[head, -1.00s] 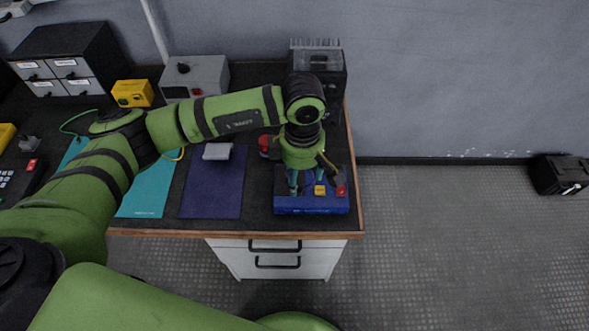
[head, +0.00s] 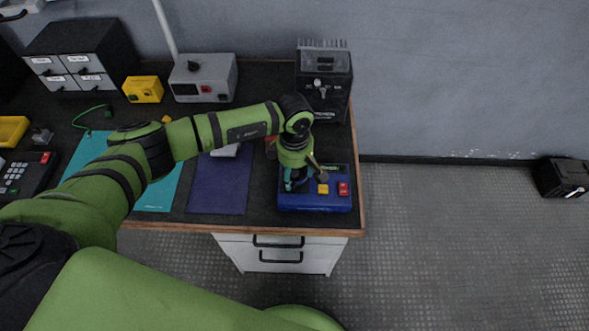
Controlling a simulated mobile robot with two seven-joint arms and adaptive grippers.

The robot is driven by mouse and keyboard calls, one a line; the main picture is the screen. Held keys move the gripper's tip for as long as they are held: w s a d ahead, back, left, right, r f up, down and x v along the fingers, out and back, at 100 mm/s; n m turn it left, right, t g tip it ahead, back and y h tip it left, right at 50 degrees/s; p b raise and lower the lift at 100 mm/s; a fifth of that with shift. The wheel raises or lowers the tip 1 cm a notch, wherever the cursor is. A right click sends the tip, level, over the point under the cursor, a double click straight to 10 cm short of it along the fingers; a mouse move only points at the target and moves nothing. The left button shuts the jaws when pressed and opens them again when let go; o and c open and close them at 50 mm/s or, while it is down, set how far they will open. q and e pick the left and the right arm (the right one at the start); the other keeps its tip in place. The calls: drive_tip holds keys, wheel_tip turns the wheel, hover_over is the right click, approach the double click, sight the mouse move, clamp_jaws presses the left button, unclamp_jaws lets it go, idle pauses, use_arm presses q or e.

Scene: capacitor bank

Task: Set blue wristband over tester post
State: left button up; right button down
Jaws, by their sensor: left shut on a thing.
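The tester (head: 315,201) is a blue box at the front right corner of the bench, with a yellow button (head: 323,188) and a red button (head: 343,188) on top. My left gripper (head: 296,183) points down over the left part of the tester. It is shut on a small bluish thing, probably the blue wristband, which is mostly hidden by the gripper. I cannot make out the tester post clearly, nor whether the band is around it. My right gripper is not in view.
A black device (head: 323,82) stands behind the tester. A grey box (head: 203,79) and a yellow box (head: 143,89) stand at the back. A purple mat (head: 220,188) and a teal mat (head: 158,192) lie left of the tester. The bench's right edge (head: 359,190) is close by.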

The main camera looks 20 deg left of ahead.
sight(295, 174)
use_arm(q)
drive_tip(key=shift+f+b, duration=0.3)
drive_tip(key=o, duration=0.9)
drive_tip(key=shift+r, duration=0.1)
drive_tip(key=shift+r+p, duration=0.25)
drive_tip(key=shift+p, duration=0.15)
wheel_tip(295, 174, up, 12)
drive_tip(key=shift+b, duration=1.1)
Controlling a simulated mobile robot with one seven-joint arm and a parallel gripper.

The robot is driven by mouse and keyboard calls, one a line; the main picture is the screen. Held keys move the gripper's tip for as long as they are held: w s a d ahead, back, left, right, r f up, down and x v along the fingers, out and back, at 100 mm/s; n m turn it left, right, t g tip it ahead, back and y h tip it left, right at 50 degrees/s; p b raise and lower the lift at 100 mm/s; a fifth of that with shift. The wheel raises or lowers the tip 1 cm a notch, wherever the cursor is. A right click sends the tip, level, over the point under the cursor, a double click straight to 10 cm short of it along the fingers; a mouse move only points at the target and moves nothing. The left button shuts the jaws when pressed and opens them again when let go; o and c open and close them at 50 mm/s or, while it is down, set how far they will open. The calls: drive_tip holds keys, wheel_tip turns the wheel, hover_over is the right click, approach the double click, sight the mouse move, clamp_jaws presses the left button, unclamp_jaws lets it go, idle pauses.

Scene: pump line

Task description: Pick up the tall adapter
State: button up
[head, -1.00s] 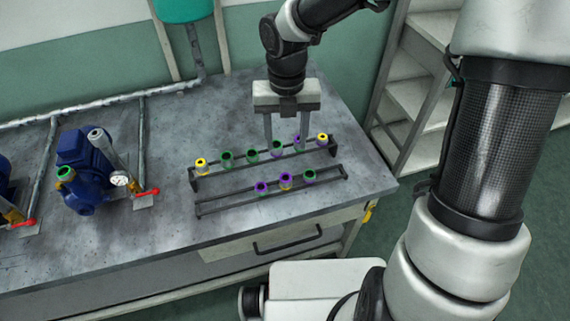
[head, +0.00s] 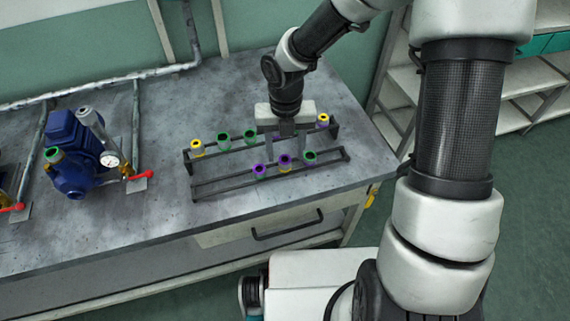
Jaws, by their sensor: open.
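A dark rack (head: 228,187) on the workbench holds small ringed adapters in a back and a front row. The back row shows a yellow adapter (head: 197,147), two green adapters, (head: 222,139) and (head: 249,137), and a yellow adapter (head: 323,121) at the right end. The front row shows a purple adapter (head: 259,170), a purple-and-yellow adapter (head: 285,161) and a green adapter (head: 310,157). My gripper (head: 286,141) is open and points down at the right part of the back row. It mostly hides the adapters there. I cannot tell which one is tall, or whether the fingers touch anything.
A blue pump (head: 75,150) with a gauge and a red-handled valve (head: 142,172) stands left on the workbench (head: 110,225). A pipe runs along the back. Shelves (head: 400,85) stand to the right. The bench between pump and rack is clear.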

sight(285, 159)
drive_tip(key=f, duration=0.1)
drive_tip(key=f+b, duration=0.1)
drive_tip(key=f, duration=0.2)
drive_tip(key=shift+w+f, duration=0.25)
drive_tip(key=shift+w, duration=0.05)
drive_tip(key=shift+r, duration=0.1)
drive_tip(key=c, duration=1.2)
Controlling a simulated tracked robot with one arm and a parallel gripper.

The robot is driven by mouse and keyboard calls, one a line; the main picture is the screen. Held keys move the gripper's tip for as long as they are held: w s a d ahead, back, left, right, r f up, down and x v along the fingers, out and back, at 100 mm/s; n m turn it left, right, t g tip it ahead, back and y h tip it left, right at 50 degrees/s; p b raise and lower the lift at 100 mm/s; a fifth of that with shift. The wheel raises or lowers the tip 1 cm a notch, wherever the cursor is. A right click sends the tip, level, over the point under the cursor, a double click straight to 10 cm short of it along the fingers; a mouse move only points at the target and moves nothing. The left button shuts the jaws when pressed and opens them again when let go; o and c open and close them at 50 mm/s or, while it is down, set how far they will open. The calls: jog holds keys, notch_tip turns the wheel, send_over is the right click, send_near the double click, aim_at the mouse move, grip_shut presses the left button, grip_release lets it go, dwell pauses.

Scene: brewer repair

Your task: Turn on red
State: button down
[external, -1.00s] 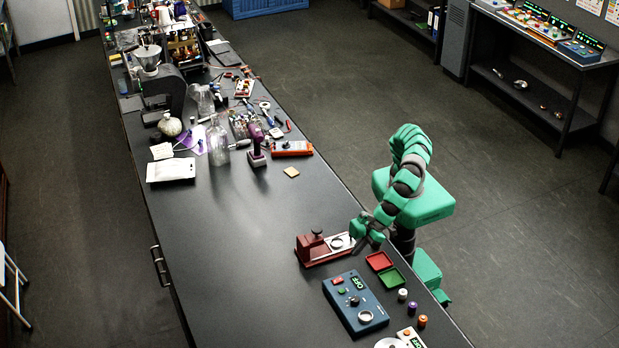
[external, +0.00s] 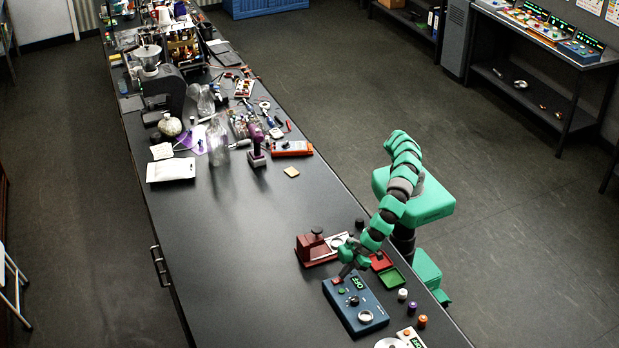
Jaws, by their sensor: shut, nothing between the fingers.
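A blue control box (external: 356,305) lies on the black bench. My gripper (external: 344,273) points down just above the box's upper left corner, close to the red button. It is shut and empty. I cannot tell whether the fingertips touch the box.
A dark red device (external: 312,247) stands just behind my gripper. A red tray (external: 384,262) and a green tray (external: 391,279) lie right of it. Small cylinders (external: 412,308) stand right of the box. The bench left of the box is clear.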

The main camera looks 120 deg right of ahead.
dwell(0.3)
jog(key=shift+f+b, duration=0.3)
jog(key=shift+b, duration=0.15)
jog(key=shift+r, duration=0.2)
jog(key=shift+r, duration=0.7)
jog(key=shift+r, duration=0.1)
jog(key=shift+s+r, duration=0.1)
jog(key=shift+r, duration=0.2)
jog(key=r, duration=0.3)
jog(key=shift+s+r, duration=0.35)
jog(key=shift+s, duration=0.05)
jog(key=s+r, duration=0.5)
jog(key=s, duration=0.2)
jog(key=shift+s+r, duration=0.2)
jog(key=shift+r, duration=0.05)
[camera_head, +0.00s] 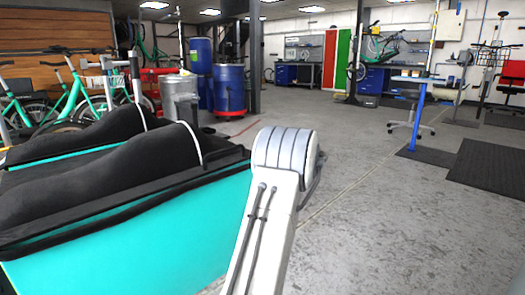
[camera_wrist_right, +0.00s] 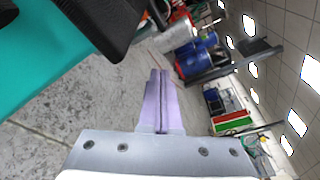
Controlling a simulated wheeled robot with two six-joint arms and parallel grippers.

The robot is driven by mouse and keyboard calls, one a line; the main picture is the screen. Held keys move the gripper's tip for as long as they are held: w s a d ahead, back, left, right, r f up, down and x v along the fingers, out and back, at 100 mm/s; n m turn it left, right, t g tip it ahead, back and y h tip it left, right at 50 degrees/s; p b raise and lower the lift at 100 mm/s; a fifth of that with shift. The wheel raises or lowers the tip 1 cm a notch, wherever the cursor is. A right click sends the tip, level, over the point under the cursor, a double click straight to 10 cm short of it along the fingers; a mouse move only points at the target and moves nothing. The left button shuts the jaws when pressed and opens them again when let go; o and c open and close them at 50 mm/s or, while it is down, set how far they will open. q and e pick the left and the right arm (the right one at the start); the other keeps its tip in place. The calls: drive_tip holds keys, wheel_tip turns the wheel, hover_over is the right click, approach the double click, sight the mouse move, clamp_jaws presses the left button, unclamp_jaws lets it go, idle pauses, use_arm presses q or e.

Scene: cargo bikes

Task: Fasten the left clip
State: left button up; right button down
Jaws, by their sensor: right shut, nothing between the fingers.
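A teal cargo bike box (camera_head: 140,245) with a soft black cover (camera_head: 120,170) fills the left of the head view. Thin pale bands (camera_head: 191,140) cross the cover. I cannot make out the left clip in either view. The box's teal side (camera_wrist_right: 50,60) and a black edge of the cover (camera_wrist_right: 110,25) show at the top left of the right wrist view. My right gripper (camera_wrist_right: 159,74) is shut and empty, with its fingers together, apart from the cover. In the head view my right arm rises beside the box, its gripper hidden. My left gripper is not in view.
Blue barrels (camera_head: 228,88) and a grey bin (camera_head: 181,98) stand behind the box, near a dark post (camera_head: 255,60). Teal bikes (camera_head: 75,90) are at the left. A blue-legged table (camera_head: 418,110) stands at the right. The floor (camera_head: 380,220) right of the box is clear.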

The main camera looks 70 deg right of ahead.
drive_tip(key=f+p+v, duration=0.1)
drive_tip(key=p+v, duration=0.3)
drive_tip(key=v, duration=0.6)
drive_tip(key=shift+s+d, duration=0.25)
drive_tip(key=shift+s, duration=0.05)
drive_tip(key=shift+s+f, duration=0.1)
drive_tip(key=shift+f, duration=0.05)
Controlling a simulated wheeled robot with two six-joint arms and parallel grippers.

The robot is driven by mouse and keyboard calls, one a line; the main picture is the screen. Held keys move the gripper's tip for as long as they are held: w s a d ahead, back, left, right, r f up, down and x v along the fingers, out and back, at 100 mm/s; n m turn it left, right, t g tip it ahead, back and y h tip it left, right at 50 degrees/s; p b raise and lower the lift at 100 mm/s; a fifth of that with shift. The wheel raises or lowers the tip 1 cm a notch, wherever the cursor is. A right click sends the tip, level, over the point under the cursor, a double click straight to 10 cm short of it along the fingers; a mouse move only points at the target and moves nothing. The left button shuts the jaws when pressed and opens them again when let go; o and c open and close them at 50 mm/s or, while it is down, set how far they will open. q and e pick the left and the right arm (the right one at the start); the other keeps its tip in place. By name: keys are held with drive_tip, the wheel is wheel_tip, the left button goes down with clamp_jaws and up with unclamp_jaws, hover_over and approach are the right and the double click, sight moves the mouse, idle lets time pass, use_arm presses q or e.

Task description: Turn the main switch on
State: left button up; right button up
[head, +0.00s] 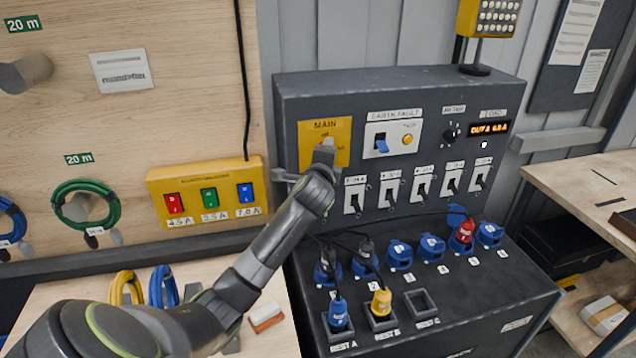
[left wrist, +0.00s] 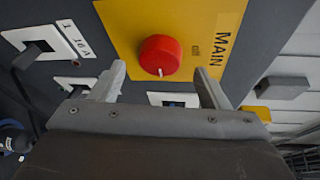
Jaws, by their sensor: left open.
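The main switch is a red round knob (left wrist: 160,56) on a yellow plate (left wrist: 118,22) lettered MAIN in the left wrist view. A small white mark shows at the knob's lower edge in that view. In the head view the yellow MAIN plate (head: 340,131) is on the dark cabinet's upright face, and my left gripper hides the knob. My left gripper (left wrist: 162,82) is open and empty, its two fingers spread with the knob between and just beyond their tips. No contact shows. In the head view the left gripper (head: 318,162) is at the plate's lower part. My right gripper is not in view.
Several white-plated breaker switches (head: 388,190) sit below and right of the plate. An earth fault panel (head: 393,139) with a blue switch is right of it. Blue sockets and plugs (head: 400,255) cover the ledge below.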

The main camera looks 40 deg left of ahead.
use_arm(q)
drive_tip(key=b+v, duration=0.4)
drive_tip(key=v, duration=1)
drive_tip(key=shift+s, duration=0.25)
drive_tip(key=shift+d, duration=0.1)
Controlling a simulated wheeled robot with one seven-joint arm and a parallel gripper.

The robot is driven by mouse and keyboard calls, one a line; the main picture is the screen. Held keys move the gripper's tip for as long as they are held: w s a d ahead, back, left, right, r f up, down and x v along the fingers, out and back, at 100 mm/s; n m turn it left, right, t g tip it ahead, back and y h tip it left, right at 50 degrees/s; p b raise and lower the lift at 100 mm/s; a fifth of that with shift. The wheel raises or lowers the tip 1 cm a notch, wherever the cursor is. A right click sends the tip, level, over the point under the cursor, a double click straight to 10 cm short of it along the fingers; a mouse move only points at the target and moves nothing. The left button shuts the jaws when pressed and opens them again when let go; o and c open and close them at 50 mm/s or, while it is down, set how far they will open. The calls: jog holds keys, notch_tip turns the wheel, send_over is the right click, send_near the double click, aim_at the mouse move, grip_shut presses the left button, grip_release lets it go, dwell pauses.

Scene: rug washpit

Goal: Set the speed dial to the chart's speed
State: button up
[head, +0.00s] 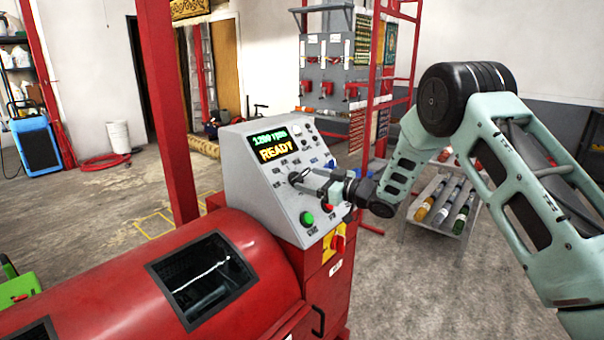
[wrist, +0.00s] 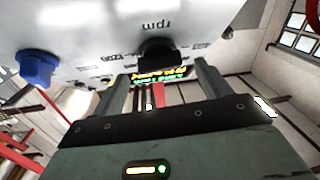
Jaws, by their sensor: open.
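The grey control panel (head: 262,190) stands on a red cabinet. Its display (head: 272,145) shows READY under a speed that looks like 1200 rpm. My gripper (head: 304,178) is at the middle of the panel, open. In the wrist view, which shows the panel upside down, a black dial (wrist: 158,50) by an "rpm" label is in front of and between the open fingers (wrist: 163,76). I cannot tell whether the fingers touch it. The dial is mostly hidden by my gripper in the head view. No readable speed chart shows.
A blue knob (wrist: 38,68) is beside the dial. The red drum machine (head: 120,270) fills the lower left. A bottle tray (head: 436,222) stands behind my arm.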

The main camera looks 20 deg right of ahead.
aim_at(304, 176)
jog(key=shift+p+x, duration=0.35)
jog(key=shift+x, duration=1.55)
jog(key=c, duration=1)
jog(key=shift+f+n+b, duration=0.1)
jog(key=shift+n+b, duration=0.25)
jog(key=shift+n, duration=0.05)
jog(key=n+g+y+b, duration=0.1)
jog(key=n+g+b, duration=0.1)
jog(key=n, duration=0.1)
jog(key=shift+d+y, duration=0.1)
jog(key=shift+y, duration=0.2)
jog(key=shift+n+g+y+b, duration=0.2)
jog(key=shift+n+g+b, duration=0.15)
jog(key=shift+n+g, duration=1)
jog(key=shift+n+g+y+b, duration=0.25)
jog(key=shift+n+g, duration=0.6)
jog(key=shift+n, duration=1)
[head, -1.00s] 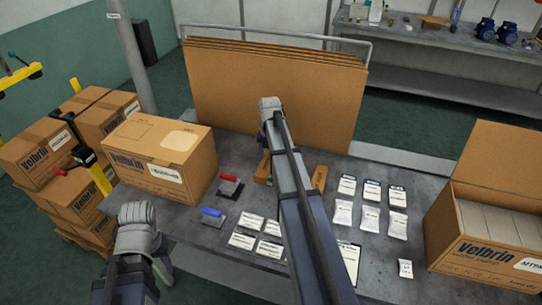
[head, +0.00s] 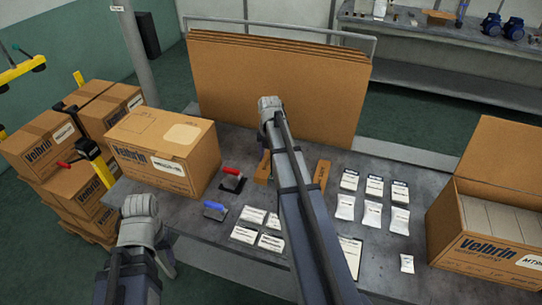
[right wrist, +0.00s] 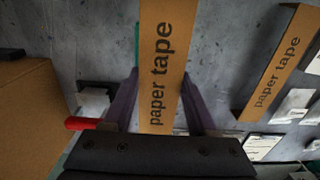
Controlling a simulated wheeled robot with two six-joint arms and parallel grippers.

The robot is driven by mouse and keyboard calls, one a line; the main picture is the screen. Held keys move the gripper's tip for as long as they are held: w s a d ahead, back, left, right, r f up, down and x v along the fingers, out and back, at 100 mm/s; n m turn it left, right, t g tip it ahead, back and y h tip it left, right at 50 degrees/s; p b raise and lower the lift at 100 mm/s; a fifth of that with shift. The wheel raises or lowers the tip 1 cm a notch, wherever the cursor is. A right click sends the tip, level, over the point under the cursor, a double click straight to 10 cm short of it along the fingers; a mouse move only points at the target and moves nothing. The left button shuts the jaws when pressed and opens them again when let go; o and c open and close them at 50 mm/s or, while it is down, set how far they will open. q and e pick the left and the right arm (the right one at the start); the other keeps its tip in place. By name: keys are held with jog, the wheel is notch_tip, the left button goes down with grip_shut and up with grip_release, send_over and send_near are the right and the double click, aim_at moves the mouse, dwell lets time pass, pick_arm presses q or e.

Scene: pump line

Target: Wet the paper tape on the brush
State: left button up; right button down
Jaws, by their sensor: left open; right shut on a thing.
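A brown strip marked "paper tape" (right wrist: 160,65) stands between the fingers of my right gripper (right wrist: 158,95) in the right wrist view, and the gripper is shut on it. A green edge (right wrist: 137,45) shows just behind this strip; I cannot tell whether it is part of a brush. A second paper tape strip (right wrist: 275,65) lies on the table to the right, also seen in the head view (head: 321,175). In the head view my right arm covers its gripper. My left gripper (head: 168,262) is open and empty at the lower left; its fingers show poorly.
A red-handled tool (head: 232,178) and a blue-handled tool (head: 215,210) lie left of my right arm. A closed carton (head: 165,150) stands at the table's left and an open carton (head: 490,220) at its right. White packets (head: 372,212) lie right of the arm. Cardboard sheets (head: 280,90) stand behind.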

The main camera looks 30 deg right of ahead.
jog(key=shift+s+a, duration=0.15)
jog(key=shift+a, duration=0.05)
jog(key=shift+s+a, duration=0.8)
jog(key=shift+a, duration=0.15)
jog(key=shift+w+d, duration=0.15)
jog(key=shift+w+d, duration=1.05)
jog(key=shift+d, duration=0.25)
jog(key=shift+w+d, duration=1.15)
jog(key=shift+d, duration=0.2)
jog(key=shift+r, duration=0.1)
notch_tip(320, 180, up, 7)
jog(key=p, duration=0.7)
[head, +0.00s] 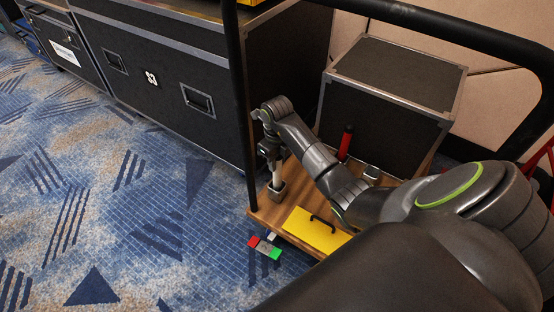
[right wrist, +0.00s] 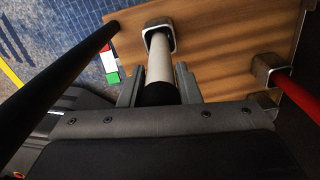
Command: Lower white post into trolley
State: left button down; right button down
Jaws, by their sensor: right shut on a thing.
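The white post (head: 273,172) is upright below my right gripper (head: 268,150), which is shut on its dark upper part. The post also shows in the right wrist view (right wrist: 160,67), between the two fingers (right wrist: 159,88). Its lower end is at a square grey socket (head: 278,191) on the wooden trolley deck (head: 263,213). In the right wrist view the end overlaps the mouth of this socket (right wrist: 152,43); how deep it sits cannot be told. My left gripper is in neither view.
A red post (head: 346,141) stands in another socket (right wrist: 266,66). A yellow case (head: 312,231) lies on the deck. The trolley's black handle frame (head: 241,110) rises close left of my gripper. Black flight cases (head: 160,75) stand behind. A red, white and green piece (head: 265,247) lies near the deck edge.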

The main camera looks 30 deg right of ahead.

**Request:** Word for word, restate the lines beginning with the one that has "[left wrist, +0.00s]" and ending with the one that has "Controlling a simulated wheeled robot with one". Keep both ends and skip any pictures.

**Result of this exercise:**
[left wrist, +0.00s] 
Jaws, by their sensor: left open.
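The main switch is a red round knob (left wrist: 160,56) on a yellow plate (left wrist: 118,22) lettered MAIN in the left wrist view. A small white mark shows at the knob's lower edge in that view. In the head view the yellow MAIN plate (head: 340,131) is on the dark cabinet's upright face, and my left gripper hides the knob. My left gripper (left wrist: 162,82) is open and empty, its two fingers spread with the knob between and just beyond their tips. No contact shows. In the head view the left gripper (head: 318,162) is at the plate's lower part. My right gripper is not in view.
Several white-plated breaker switches (head: 388,190) sit below and right of the plate. An earth fault panel (head: 393,139) with a blue switch is right of it. Blue sockets and plugs (head: 400,255) cover the ledge below.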

The main camera looks 40 deg left of ahead.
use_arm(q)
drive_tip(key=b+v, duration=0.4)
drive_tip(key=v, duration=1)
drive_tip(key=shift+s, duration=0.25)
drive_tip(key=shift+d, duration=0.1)
Controlling a simulated wheeled robot with one seven-joint arm and a parallel gripper.

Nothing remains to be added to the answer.